------ DATA SHOWN

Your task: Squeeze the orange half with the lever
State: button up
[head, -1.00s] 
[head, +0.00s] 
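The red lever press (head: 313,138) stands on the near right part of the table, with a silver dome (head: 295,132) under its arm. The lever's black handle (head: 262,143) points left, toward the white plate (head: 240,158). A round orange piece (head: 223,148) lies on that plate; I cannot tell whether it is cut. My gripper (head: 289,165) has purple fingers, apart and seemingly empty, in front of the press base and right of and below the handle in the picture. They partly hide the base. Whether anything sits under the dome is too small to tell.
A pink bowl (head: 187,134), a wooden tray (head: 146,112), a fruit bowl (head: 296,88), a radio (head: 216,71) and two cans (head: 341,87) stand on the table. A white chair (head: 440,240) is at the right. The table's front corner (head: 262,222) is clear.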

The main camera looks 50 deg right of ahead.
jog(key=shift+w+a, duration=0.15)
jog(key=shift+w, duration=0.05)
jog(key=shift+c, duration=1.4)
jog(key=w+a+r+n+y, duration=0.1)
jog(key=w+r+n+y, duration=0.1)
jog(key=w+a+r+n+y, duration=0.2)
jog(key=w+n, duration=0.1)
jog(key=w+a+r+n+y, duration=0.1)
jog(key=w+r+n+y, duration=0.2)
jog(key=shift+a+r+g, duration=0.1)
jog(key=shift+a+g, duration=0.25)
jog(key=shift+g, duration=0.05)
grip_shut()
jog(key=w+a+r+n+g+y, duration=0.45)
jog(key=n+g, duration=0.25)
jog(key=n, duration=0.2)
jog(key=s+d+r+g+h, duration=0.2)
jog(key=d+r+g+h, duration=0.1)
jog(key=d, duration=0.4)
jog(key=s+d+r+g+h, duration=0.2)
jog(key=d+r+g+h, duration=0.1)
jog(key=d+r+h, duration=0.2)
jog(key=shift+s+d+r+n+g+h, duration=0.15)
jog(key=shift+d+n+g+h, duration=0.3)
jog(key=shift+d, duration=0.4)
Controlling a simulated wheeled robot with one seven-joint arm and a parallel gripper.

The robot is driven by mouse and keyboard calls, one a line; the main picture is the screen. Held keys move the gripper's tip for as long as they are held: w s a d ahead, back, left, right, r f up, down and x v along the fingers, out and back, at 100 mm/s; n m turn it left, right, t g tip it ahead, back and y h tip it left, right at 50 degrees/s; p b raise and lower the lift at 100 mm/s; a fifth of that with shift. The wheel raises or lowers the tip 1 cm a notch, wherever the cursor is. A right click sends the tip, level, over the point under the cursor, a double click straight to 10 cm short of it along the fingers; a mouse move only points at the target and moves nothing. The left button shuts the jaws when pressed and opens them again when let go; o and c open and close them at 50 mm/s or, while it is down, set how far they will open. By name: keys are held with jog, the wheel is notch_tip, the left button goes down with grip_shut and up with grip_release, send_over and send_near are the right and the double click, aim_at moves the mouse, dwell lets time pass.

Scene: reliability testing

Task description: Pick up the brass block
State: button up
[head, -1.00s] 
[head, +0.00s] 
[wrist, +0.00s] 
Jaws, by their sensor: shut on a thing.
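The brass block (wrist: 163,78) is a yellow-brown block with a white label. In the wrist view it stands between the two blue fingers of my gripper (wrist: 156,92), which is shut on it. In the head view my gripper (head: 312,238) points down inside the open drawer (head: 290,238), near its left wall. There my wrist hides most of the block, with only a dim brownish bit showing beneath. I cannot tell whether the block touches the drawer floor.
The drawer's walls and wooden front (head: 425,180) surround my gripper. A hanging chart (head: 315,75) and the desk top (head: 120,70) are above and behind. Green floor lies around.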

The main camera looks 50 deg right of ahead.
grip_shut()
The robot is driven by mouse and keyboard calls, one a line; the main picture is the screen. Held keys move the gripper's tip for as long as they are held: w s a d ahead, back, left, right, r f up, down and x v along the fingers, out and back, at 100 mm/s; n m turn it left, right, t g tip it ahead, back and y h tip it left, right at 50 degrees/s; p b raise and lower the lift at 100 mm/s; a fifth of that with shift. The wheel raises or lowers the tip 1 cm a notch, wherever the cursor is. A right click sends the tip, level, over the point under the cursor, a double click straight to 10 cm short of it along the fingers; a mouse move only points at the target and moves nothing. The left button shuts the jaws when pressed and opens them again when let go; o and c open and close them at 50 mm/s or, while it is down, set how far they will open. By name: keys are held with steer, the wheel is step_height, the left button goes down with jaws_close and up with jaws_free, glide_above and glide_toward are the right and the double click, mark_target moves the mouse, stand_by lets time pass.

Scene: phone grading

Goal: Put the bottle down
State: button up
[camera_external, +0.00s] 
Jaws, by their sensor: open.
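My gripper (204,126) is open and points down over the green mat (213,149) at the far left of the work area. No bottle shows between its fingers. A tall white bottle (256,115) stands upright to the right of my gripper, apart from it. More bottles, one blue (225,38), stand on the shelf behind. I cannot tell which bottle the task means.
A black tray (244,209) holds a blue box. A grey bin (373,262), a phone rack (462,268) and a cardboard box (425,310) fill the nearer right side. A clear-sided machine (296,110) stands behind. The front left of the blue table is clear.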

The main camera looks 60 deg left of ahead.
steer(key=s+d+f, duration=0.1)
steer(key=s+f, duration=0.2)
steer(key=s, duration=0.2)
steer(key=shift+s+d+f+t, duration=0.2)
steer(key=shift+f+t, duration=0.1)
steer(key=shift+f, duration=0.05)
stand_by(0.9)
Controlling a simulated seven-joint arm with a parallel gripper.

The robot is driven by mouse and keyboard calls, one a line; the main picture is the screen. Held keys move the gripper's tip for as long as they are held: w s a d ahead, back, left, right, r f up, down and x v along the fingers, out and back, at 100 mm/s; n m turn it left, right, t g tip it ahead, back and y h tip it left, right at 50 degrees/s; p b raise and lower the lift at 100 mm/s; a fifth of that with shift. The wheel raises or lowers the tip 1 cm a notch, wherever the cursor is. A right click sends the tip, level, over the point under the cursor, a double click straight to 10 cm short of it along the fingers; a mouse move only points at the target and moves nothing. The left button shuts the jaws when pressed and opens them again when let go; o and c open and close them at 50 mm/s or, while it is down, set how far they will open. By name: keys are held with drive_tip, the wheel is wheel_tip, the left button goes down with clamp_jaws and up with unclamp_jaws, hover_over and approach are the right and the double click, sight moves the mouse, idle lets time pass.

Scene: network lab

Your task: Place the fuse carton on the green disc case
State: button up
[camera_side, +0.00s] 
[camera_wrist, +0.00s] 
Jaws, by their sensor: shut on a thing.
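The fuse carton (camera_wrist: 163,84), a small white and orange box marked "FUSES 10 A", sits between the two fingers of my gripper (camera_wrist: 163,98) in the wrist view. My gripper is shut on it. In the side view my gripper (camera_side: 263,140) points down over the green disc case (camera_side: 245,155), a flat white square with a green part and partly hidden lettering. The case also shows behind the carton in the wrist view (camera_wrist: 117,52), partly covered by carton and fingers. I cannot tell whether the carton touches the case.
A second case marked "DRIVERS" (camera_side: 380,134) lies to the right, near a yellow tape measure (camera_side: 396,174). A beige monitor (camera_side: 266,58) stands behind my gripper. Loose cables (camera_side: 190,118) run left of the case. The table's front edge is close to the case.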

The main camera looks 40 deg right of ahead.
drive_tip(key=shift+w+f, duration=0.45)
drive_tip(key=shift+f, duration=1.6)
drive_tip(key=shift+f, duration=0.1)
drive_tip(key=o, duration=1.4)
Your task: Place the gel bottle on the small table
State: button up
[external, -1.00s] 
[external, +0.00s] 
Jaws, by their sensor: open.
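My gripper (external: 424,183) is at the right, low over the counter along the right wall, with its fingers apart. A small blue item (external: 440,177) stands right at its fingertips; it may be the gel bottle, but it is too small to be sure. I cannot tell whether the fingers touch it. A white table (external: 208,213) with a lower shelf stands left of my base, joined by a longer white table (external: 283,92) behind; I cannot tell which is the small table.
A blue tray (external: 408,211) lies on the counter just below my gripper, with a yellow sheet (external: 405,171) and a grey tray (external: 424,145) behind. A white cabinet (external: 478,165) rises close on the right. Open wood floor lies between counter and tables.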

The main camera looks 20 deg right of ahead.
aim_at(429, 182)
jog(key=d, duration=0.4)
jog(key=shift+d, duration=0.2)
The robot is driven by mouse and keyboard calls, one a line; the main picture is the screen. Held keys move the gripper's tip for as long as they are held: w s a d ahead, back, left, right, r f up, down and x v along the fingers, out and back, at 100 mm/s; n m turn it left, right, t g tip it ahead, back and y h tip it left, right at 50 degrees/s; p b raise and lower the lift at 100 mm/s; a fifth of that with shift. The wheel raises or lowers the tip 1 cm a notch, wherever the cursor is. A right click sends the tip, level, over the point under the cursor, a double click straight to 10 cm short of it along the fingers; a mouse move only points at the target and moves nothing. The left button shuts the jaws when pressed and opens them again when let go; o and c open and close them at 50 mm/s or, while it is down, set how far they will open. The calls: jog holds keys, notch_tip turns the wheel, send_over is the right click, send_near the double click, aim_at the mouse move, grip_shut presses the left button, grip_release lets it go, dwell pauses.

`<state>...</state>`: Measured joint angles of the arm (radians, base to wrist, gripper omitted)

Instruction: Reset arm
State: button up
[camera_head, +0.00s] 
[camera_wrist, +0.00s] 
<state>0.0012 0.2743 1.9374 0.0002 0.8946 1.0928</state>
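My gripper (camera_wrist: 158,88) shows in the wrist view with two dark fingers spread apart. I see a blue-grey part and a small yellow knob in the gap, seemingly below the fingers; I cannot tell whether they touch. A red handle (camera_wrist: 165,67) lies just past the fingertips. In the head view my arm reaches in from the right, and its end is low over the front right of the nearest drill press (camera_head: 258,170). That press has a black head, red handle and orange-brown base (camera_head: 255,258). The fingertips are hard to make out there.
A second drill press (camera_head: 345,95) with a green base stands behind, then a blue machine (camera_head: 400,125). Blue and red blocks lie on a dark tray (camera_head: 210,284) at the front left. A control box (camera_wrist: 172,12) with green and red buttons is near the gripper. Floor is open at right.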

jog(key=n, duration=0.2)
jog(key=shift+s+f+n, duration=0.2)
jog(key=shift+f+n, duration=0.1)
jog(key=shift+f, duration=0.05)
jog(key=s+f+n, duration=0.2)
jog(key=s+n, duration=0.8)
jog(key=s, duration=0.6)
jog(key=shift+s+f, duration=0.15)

------------

■ PROBLEM TO WORK ON:
Copy out all lines where the word "Your" appears.

■ ANSWER TO THE EXERCISE:
Your task: Squeeze the orange half with the lever
Your task: Place the fuse carton on the green disc case
Your task: Place the gel bottle on the small table

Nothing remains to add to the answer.